New York Attorney General Letitia James has filed a lawsuit seeking to dissolve the National Rifle Association, alleging that insiders violated the state’s nonprofit laws by illegally diverting tens of millions of dollars from the group through excessive expenses and contracts that benefited relatives or close associates.
The extraordinary move against the nation’s largest gun-rights group comes after an 18-month investigation by Ms. James. As a nonprofit registered in New York since its founding in 1871, the NRA is regulated by the attorney general’s office.
The suit alleges that longtime CEO Wayne LaPierre and three other top officials “instituted a culture of self-dealing, mismanagement, and negligent oversight at the NRA,” failed to properly manage the organization’s money and violated numerous state and federal laws, according to a news release announcing the complaint.
Among the allegations against the 70-year-old Mr. LaPierre, a national figure who has run the NRA for three decades: That he spent $3.6 million of NRA funds over the last two years on unwarranted travel consultants, flew family members on NRA-paid private jets when he wasn’t aboard and secured a $17 million post-employment contract for himself without board approval.
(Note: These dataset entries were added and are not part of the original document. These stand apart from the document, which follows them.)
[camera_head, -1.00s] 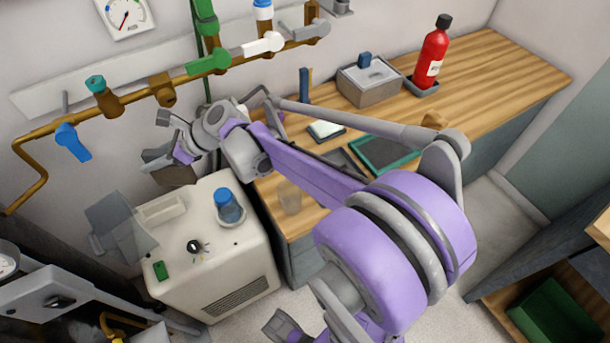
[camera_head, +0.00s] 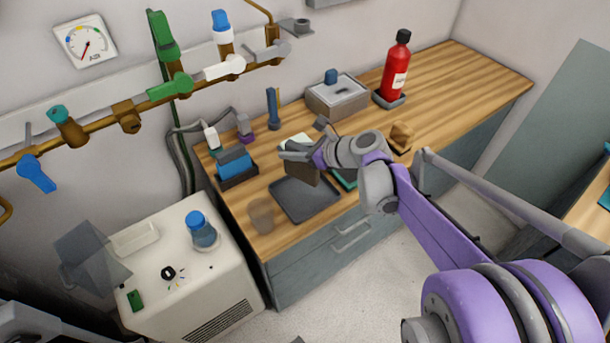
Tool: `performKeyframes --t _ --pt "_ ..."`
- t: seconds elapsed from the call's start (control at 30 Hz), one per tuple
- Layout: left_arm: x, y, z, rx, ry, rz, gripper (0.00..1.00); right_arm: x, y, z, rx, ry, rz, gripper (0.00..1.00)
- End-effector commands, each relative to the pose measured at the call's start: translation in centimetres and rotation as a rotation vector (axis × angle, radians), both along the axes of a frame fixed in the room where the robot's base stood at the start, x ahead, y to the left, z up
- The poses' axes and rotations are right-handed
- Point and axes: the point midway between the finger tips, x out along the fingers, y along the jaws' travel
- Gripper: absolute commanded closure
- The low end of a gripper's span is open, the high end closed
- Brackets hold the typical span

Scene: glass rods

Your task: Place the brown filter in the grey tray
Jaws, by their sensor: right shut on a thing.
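The brown filter (camera_head: 302,174) is a dark brown, flat-sided piece. My right gripper (camera_head: 292,151) is shut on it, and the fingers cover its top. The grey tray (camera_head: 305,208) is a flat, dark grey tray with a low rim on the wooden counter. It looks empty. The filter hangs over the tray's back right part in the picture; I cannot tell whether its lower edge touches the tray. My left gripper does not show clearly.
A frosted cup (camera_head: 262,216) stands left of the tray and a blue-filled holder (camera_head: 236,168) behind it. A green-rimmed mat (camera_head: 345,180) is partly hidden by my right arm. A grey box (camera_head: 337,97), red bottle (camera_head: 396,68) and brown block (camera_head: 401,137) stand farther right.

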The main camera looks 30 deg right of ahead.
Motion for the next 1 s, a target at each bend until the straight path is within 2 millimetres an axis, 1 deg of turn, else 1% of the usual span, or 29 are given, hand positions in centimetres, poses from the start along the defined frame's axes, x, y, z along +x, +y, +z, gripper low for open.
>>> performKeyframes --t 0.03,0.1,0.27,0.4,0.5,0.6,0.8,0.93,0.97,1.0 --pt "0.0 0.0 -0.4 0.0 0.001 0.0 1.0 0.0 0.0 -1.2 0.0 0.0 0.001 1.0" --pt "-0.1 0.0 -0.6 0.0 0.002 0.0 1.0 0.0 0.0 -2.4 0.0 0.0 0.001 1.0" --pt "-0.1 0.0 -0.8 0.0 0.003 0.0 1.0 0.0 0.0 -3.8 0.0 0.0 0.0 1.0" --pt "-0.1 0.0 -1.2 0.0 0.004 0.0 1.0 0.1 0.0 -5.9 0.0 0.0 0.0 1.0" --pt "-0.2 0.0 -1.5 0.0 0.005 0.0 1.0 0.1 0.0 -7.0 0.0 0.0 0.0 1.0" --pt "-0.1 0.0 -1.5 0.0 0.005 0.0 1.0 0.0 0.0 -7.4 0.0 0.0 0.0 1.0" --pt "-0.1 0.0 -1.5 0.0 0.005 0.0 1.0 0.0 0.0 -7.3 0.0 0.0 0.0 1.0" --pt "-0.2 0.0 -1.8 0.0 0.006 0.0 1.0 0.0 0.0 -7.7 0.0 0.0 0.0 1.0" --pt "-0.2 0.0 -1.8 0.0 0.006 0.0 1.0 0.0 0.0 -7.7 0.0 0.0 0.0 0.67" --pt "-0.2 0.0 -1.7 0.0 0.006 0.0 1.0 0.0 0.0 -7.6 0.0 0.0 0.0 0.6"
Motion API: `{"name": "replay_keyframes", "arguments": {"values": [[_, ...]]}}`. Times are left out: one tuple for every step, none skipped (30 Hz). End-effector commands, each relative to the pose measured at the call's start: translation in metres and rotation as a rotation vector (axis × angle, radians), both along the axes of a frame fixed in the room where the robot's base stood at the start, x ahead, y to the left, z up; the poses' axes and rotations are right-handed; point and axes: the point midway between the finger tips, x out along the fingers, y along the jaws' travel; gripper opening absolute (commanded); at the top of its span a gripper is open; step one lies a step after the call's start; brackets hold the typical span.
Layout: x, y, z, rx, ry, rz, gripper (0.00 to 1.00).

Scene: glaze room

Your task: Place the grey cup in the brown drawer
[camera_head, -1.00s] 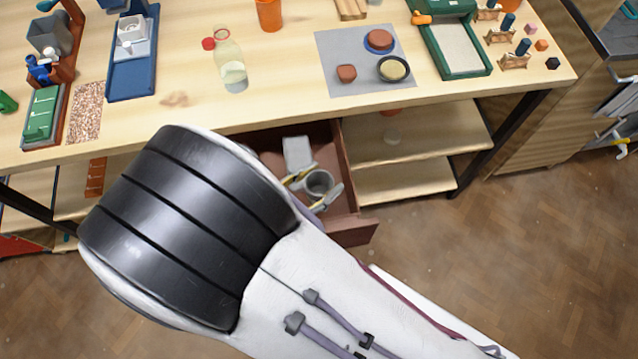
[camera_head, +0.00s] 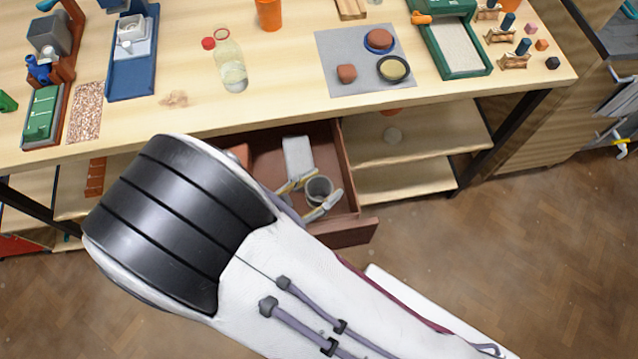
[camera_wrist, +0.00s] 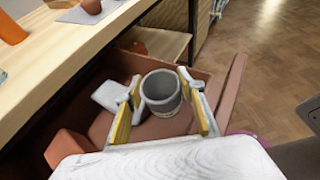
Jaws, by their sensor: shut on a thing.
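The grey cup (camera_head: 318,188) is upright between the two fingers of my gripper (camera_head: 308,194), over the open brown drawer (camera_head: 345,234). In the wrist view the cup (camera_wrist: 161,88) stands between the yellow-padded fingertips of my gripper (camera_wrist: 163,102), with its open mouth up. The drawer (camera_wrist: 228,95) surrounds it below. My gripper is shut on the cup. I cannot tell whether the cup's base touches the drawer floor.
A white-grey block (camera_head: 298,156) lies in the drawer behind the cup. A reddish-brown block (camera_wrist: 69,148) is at the drawer's left. The tabletop (camera_head: 290,102) overhangs the drawer's back. Open shelves (camera_head: 415,145) are to the right.

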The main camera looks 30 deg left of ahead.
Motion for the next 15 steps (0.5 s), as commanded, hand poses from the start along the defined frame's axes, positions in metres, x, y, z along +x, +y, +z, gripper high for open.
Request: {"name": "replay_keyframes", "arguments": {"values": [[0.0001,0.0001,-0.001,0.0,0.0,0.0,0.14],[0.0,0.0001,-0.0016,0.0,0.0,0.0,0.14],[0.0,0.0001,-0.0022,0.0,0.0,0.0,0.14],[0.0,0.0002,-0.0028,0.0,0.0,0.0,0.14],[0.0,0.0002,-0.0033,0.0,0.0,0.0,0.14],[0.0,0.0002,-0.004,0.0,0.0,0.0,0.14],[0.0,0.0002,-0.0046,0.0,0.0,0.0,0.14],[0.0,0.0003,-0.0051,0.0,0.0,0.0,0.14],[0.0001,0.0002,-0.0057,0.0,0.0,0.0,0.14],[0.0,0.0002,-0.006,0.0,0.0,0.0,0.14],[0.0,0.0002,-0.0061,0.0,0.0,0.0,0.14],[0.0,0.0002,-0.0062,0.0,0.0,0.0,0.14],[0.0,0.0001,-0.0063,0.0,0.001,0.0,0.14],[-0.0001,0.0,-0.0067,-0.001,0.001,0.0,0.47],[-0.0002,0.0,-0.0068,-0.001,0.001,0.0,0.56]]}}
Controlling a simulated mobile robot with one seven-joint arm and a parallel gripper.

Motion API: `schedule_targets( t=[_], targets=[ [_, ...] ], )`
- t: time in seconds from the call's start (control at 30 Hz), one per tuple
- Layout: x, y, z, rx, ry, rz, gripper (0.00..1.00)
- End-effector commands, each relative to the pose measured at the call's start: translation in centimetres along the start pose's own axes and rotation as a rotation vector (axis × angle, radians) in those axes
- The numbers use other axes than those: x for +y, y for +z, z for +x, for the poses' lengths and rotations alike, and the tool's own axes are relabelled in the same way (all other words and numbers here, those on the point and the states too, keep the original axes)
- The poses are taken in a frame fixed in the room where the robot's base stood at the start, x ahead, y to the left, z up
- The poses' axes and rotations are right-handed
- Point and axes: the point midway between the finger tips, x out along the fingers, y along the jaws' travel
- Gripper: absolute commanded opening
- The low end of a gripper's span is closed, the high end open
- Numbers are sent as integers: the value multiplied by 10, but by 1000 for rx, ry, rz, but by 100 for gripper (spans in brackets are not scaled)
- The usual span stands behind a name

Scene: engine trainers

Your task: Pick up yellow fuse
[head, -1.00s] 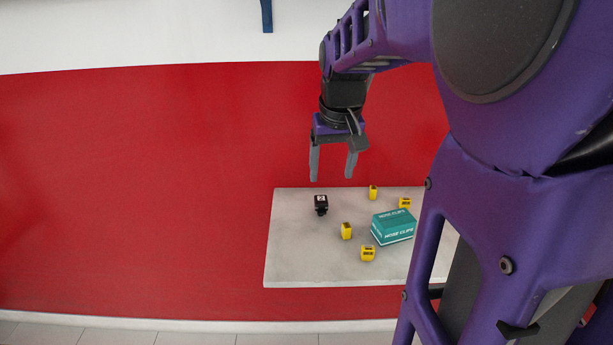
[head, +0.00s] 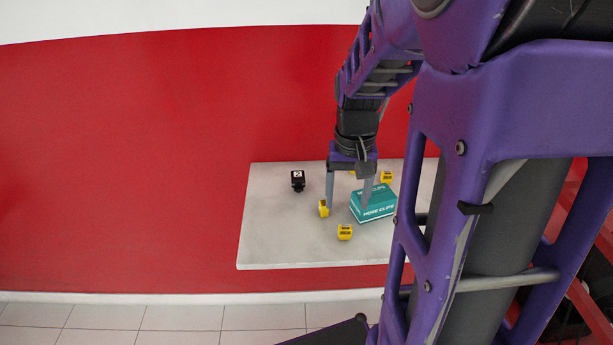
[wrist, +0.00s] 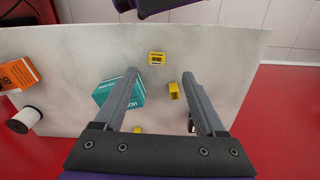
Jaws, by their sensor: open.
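Several small yellow fuses lie on the grey tabletop. One yellow fuse (head: 323,209) is beside my left fingertip, another (head: 344,232) is nearer the front edge, and another (head: 386,177) is behind the teal box. A further one at the back is mostly hidden by my gripper. My gripper (head: 348,205) points down over the table, open and empty. In the wrist view, one fuse (wrist: 174,91) shows between the fingers (wrist: 160,80), close to the right one. Another (wrist: 156,59) is beyond the tips, and part of another (wrist: 138,130) shows by the palm.
A teal hose-clips box (head: 374,204) stands right of the near fuses, partly behind my right finger. A black relay (head: 298,181) sits at the back left. The wrist view also shows an orange box (wrist: 18,74) and a white cylinder (wrist: 25,119). The table's (head: 265,235) left front is clear.

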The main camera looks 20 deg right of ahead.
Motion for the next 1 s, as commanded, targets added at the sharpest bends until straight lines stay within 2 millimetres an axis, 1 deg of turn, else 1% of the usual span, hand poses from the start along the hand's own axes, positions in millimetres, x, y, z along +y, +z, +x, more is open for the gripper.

He also allegedly took eight trips to the Bahamas by private air charter, costing the NRA more than $500,000, according to the press release. Once there, he allegedly often was given the use of a 107-foot yacht owned by an NRA vendor, the release said.
“The NRA’s influence has been so powerful that the organization went unchecked for decades while top executives funneled millions into their own pockets,” Ms. James said in the press release. “The NRA is fraught with fraud and abuse, which is why, today, we seek to dissolve the NRA, because no organization is above the law.”
The NRA has strongly defended its governance practices in previous interviews with The Wall Street Journal. NRA attorney William A. Brewer III, at the time the AG’s investigation became public in April 2019, said the group “has full confidence in its accounting practices and commitment to good governance.”